Disclosure of Invention

One aspect of the present disclosure provides a printer including: a print bar assembly for depositing a print material according to a print job; a dryer system for drawing air from an interior region of the printer in which one or more electrical components are located and heating the air, the dryer system directing the heated air through a plurality of outlets at acute angles relative to a location or medium at which a marking material is deposited to dry the marking material while cooling the interior region of the printer; and a first frame for physically and thermally isolating the interior region of the printer in which the electrical components are held.

Another aspect of the present disclosure provides a method of operating a printer, the method comprising: depositing ink on a media according to a print job; and drying ink on the media by drawing air from an interior region in which one or more electrical components of the printer are located, heating the air, and directing the heated air through a plurality of outlets at acute angles relative to a path of travel of the media to dry the ink while cooling an interior region of the printer, wherein the interior region in which the electrical components of the printer are held is physically and thermally isolated.

Yet another aspect of the present disclosure provides a dryer system comprising: an air intake system within the frame for drawing air from an interior region of the printer in which one or more electrical components are located; a heating element for heating the intake air; and a plurality of outlets at acute angles relative to the media, each outlet outputting heated air directionally in a direction at least partially coincident with a path of travel of the media to dry ink while cooling an interior region of the printer, wherein the interior region in which the electrical components of the printer are held is physically and thermally isolated.

Drawings

FIG. 1 illustrates an example printer;

FIG. 2 illustrates an example dryer for a printer such as the example description of FIG. 1;

FIG. 3 illustrates an example method for operating a printer to dry ink on media while cooling the interior of the printer; and

FIG. 4 illustrates another example printer.

Detailed Description

The examples as described provide a printer that uses a dryer to cool the inside of the printer. In such examples, the dryer may have an optional role of cooling the interior of the printer when it is operated to dry the printed material (e.g., ink) on the media. Among other benefits, the example printer as described reduces or eliminates the use of alternative mechanisms (such as a separate fan) for cooling the interior of the printer.

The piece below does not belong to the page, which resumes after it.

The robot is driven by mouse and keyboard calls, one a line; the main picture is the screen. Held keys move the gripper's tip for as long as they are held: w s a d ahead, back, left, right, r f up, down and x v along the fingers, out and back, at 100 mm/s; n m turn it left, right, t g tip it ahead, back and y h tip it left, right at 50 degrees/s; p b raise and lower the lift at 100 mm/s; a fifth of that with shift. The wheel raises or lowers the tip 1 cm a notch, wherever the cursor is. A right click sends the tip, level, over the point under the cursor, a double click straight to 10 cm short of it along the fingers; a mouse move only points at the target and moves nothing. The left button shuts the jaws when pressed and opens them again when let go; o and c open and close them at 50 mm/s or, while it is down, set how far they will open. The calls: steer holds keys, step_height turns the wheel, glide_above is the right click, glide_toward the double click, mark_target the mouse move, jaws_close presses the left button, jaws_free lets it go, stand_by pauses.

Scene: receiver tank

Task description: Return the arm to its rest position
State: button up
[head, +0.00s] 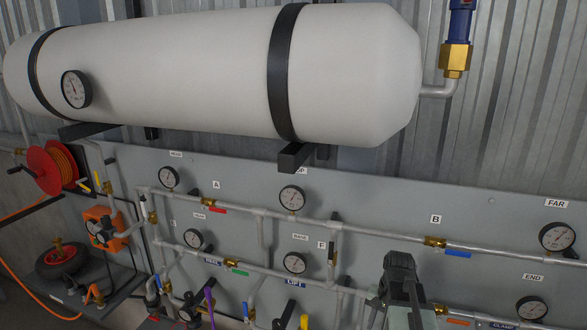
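My gripper (399,265) shows at the lower right in the head view as a dark grey shape in front of the grey panel. Its arm runs down out of the bottom edge. It stands up in front of the lower pipe, right of the gauge marked BASE (295,263) and below the label B. I cannot make out its fingers, nor see anything held in it. I cannot tell whether it touches the pipe or panel behind it.
A large white tank (200,75) with black straps hangs above the panel (385,190). Pipes carry several gauges and coloured valve handles, including red (217,210) and blue (458,254). A red hose reel (52,168) and a cluttered shelf (120,300) are at left.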

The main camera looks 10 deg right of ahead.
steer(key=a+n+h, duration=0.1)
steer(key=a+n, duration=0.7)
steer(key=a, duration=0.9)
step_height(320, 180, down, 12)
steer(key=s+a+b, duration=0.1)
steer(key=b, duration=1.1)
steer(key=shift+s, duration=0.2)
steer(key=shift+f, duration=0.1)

In some examples, the printer includes a dryer (or dryer system) for inducing an air flow, wherein heated air is directed from the dryer along a media path and out of the printer at a location consistent with the discharge of print media.

Still further, in some examples, the printer interior may be thermally isolated to facilitate circulation and operation of the dryer.

Among other benefits, the example printer as described can configure the dryer (or dryer system) to cool the printer interior without using a dedicated cooling mechanism (e.g., a fan). In this way, the dryer can effectively dry the printing medium while preventing overheating of printer components.

Further, the example printer as described may operate by recirculating heated air for drying. Some of the heated air is exhausted from the printer to maintain a relatively low humidity level in the dryer. This allows the printer to operate the dryer at lower temperatures without a significant increase in the amount of power used by the printer. In this way, the printer can efficiently heat the printing material (e.g., ink) on the printing medium using the dryer while cooling the inside of the printer.

FIG. 1 illustrates an example printer. The printer 100 may correspond to, for example, an inkjet printer that deposits liquid ink on a print medium (e.g., paper, plastic). In such examples, the dryer 114 is used to dry the ink on the print media before the print media is ejected. Although some examples are described in the context of a printer that deposits ink on a print medium (e.g., an inkjet printer), variations may extend to other types of printers, including 3D printers.

With further reference to fig. 1, the printer 100 includes a printbar assembly 102 and a dryer 114. In some examples, the printbar assembly 102 includes an interface for depositing ink onto a print medium (e.g., paper, plastic sheet, etc.) according to a print job. A print job may correspond to, for example, an operation of causing a print medium to carry an ink pattern corresponding to a document or an image. As some examples describe, the dryer 114 may generate an air flow that propels the print media along the print path while drying deposited ink on the print media. The example provides that the dryer 114 cools the interior region of the printer 100 while the air flow is generated.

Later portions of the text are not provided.